Your objective: What follows is a block of records; restate each one word for word.

[start]

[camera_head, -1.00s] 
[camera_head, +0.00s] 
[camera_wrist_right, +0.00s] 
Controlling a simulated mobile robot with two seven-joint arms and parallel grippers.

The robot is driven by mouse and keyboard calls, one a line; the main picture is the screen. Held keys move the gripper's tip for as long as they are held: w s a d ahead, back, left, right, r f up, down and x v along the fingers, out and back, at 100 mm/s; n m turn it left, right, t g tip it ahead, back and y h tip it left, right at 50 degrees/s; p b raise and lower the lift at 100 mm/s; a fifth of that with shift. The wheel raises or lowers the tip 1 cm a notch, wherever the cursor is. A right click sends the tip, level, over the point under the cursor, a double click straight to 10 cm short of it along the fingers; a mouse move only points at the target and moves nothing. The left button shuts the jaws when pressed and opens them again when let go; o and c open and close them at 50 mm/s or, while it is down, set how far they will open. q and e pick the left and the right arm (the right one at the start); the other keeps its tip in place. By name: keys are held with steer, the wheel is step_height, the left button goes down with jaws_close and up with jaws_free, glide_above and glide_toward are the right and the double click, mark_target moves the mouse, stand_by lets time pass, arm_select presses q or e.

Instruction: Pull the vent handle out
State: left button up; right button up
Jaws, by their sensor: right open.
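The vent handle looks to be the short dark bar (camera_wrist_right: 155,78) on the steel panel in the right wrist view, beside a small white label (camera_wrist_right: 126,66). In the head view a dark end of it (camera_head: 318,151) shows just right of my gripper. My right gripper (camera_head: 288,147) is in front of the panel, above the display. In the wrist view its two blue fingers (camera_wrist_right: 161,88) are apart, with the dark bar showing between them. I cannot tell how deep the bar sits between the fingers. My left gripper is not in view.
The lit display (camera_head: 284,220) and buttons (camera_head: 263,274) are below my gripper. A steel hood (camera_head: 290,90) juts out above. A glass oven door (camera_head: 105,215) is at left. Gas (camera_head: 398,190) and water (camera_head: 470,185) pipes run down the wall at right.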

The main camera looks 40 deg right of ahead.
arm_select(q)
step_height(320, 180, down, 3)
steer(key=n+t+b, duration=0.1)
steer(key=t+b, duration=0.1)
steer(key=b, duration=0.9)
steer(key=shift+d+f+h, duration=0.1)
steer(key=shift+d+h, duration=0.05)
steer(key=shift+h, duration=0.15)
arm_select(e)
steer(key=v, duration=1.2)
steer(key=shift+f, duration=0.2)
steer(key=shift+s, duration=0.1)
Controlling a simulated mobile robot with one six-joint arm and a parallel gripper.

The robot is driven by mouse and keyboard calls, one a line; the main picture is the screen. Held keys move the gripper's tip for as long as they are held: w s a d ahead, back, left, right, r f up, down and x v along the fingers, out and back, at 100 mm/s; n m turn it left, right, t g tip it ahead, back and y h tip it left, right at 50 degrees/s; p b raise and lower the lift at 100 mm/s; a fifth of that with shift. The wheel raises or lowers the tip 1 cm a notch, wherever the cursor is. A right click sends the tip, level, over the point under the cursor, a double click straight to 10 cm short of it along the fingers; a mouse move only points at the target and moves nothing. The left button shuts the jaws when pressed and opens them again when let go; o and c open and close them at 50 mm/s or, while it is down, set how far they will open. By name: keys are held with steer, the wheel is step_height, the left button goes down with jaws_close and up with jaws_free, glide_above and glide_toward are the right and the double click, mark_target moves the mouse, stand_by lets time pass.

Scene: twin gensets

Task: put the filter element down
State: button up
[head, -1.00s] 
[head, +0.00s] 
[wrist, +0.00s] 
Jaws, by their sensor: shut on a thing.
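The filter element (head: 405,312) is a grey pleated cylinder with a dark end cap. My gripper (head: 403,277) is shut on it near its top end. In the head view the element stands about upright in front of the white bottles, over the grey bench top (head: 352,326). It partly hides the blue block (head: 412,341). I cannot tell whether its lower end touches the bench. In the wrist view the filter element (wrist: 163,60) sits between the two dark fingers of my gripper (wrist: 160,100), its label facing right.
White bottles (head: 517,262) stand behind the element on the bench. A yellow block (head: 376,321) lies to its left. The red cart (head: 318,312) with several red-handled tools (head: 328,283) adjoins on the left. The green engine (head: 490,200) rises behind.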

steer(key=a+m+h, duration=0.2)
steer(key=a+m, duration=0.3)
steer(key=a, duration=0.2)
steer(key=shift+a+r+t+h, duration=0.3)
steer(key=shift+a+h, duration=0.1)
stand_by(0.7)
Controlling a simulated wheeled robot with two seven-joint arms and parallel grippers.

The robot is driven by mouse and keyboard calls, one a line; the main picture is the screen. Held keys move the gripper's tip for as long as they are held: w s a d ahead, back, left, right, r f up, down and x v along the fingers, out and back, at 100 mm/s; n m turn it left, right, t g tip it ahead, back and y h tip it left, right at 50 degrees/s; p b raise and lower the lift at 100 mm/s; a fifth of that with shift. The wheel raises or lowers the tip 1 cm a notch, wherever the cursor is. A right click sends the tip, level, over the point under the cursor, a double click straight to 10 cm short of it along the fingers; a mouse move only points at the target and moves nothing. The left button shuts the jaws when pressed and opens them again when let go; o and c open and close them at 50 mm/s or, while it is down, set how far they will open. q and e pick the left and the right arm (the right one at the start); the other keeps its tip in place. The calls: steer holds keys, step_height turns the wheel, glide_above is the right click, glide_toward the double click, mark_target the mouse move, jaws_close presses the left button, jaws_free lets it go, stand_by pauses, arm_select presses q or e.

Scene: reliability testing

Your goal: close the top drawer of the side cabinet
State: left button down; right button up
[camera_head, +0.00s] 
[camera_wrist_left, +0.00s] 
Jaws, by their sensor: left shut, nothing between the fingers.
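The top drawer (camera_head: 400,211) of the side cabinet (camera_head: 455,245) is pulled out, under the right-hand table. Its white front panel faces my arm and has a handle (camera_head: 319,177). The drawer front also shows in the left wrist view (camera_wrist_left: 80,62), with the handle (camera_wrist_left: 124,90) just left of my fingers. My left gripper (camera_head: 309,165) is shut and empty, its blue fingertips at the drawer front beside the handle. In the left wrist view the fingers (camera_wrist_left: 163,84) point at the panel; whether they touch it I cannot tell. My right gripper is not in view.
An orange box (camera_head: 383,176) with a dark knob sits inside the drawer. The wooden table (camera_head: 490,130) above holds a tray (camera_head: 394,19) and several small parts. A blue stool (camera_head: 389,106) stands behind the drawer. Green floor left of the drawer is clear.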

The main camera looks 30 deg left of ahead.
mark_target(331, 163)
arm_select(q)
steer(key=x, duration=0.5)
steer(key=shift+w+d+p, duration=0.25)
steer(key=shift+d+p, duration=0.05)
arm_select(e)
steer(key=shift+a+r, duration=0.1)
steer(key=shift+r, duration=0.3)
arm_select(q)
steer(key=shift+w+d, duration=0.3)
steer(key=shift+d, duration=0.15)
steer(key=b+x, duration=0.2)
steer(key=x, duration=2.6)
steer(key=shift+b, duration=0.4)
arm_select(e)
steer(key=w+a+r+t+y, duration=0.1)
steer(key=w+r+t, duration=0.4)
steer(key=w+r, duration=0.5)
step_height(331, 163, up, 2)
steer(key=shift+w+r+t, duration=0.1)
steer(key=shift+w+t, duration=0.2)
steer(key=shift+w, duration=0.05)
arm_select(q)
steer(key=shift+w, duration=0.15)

[end]

Full response:
[camera_head, -1.00s] 
[camera_head, +0.00s] 
[camera_wrist_right, +0.00s] 
Controlling a simulated mobile robot with two seven-joint arms and parallel grippers.

The robot is driven by mouse and keyboard calls, one a line; the main picture is the screen. Held keys move the gripper's tip for as long as they are held: w s a d ahead, back, left, right, r f up, down and x v along the fingers, out and back, at 100 mm/s; n m turn it left, right, t g tip it ahead, back and y h tip it left, right at 50 degrees/s; p b raise and lower the lift at 100 mm/s; a fifth of that with shift. The wheel raises or lowers the tip 1 cm a notch, wherever the cursor is. A right click sends the tip, level, over the point under the cursor, a double click straight to 10 cm short of it along the fingers; a mouse move only points at the target and moves nothing. The left button shuts the jaws when pressed and opens them again when let go; o and c open and close them at 50 mm/s or, while it is down, set how far they will open. q and e pick the left and the right arm (the right one at the start); the other keeps its tip in place. By name: keys are held with steer, the wheel is step_height, the left button goes down with jaws_close and up with jaws_free, glide_above and glide_toward are the right and the double click, mark_target moves the mouse, stand_by lets time pass, arm_select presses q or e.

Instruction: Pull the vent handle out
State: left button up; right button up
Jaws, by their sensor: right open.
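The vent handle looks to be the short dark bar (camera_wrist_right: 155,78) on the steel panel in the right wrist view, beside a small white label (camera_wrist_right: 126,66). In the head view a dark end of it (camera_head: 318,151) shows just right of my gripper. My right gripper (camera_head: 288,147) is in front of the panel, above the display. In the wrist view its two blue fingers (camera_wrist_right: 161,88) are apart, with the dark bar showing between them. I cannot tell how deep the bar sits between the fingers. My left gripper is not in view.
The lit display (camera_head: 284,220) and buttons (camera_head: 263,274) are below my gripper. A steel hood (camera_head: 290,90) juts out above. A glass oven door (camera_head: 105,215) is at left. Gas (camera_head: 398,190) and water (camera_head: 470,185) pipes run down the wall at right.

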The main camera looks 40 deg right of ahead.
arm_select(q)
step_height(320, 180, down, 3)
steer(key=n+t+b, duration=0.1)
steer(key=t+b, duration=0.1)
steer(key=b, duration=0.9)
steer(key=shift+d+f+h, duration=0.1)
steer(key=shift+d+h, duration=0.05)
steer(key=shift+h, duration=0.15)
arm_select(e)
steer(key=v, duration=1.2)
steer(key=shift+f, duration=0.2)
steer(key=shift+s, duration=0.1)
Controlling a simulated mobile robot with one six-joint arm and a parallel gripper.

The robot is driven by mouse and keyboard calls, one a line; the main picture is the screen. Held keys move the gripper's tip for as long as they are held: w s a d ahead, back, left, right, r f up, down and x v along the fingers, out and back, at 100 mm/s; n m turn it left, right, t g tip it ahead, back and y h tip it left, right at 50 degrees/s; p b raise and lower the lift at 100 mm/s; a fifth of that with shift. The wheel raises or lowers the tip 1 cm a notch, wherever the cursor is. A right click sends the tip, level, over the point under the cursor, a double click straight to 10 cm short of it along the fingers; a mouse move only points at the target and moves nothing. The left button shuts the jaws when pressed and opens them again when let go; o and c open and close them at 50 mm/s or, while it is down, set how far they will open. By name: keys are held with steer, the wheel is step_height, the left button goes down with jaws_close and up with jaws_free, glide_above and glide_toward are the right and the double click, mark_target moves the mouse, stand_by lets time pass.

Scene: twin gensets

Task: put the filter element down
State: button up
[head, -1.00s] 
[head, +0.00s] 
[wrist, +0.00s] 
Jaws, by their sensor: shut on a thing.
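The filter element (head: 405,312) is a grey pleated cylinder with a dark end cap. My gripper (head: 403,277) is shut on it near its top end. In the head view the element stands about upright in front of the white bottles, over the grey bench top (head: 352,326). It partly hides the blue block (head: 412,341). I cannot tell whether its lower end touches the bench. In the wrist view the filter element (wrist: 163,60) sits between the two dark fingers of my gripper (wrist: 160,100), its label facing right.
White bottles (head: 517,262) stand behind the element on the bench. A yellow block (head: 376,321) lies to its left. The red cart (head: 318,312) with several red-handled tools (head: 328,283) adjoins on the left. The green engine (head: 490,200) rises behind.

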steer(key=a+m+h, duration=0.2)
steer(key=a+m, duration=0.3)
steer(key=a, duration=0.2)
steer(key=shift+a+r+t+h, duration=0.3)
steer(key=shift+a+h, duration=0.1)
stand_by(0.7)
Controlling a simulated wheeled robot with two seven-joint arms and parallel grippers.

The robot is driven by mouse and keyboard calls, one a line; the main picture is the screen. Held keys move the gripper's tip for as long as they are held: w s a d ahead, back, left, right, r f up, down and x v along the fingers, out and back, at 100 mm/s; n m turn it left, right, t g tip it ahead, back and y h tip it left, right at 50 degrees/s; p b raise and lower the lift at 100 mm/s; a fifth of that with shift. The wheel raises or lowers the tip 1 cm a notch, wherever the cursor is. A right click sends the tip, level, over the point under the cursor, a double click straight to 10 cm short of it along the fingers; a mouse move only points at the target and moves nothing. The left button shuts the jaws when pressed and opens them again when let go; o and c open and close them at 50 mm/s or, while it is down, set how far they will open. q and e pick the left and the right arm (the right one at the start); the other keeps its tip in place. The calls: steer holds keys, step_height turns the wheel, glide_above is the right click, glide_toward the double click, mark_target the mouse move, jaws_close presses the left button, jaws_free lets it go, stand_by pauses, arm_select presses q or e.

Scene: reliability testing

Your goal: close the top drawer of the side cabinet
State: left button down; right button up
[camera_head, +0.00s] 
[camera_wrist_left, +0.00s] 
Jaws, by their sensor: left shut, nothing between the fingers.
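The top drawer (camera_head: 400,211) of the side cabinet (camera_head: 455,245) is pulled out, under the right-hand table. Its white front panel faces my arm and has a handle (camera_head: 319,177). The drawer front also shows in the left wrist view (camera_wrist_left: 80,62), with the handle (camera_wrist_left: 124,90) just left of my fingers. My left gripper (camera_head: 309,165) is shut and empty, its blue fingertips at the drawer front beside the handle. In the left wrist view the fingers (camera_wrist_left: 163,84) point at the panel; whether they touch it I cannot tell. My right gripper is not in view.
An orange box (camera_head: 383,176) with a dark knob sits inside the drawer. The wooden table (camera_head: 490,130) above holds a tray (camera_head: 394,19) and several small parts. A blue stool (camera_head: 389,106) stands behind the drawer. Green floor left of the drawer is clear.

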The main camera looks 30 deg left of ahead.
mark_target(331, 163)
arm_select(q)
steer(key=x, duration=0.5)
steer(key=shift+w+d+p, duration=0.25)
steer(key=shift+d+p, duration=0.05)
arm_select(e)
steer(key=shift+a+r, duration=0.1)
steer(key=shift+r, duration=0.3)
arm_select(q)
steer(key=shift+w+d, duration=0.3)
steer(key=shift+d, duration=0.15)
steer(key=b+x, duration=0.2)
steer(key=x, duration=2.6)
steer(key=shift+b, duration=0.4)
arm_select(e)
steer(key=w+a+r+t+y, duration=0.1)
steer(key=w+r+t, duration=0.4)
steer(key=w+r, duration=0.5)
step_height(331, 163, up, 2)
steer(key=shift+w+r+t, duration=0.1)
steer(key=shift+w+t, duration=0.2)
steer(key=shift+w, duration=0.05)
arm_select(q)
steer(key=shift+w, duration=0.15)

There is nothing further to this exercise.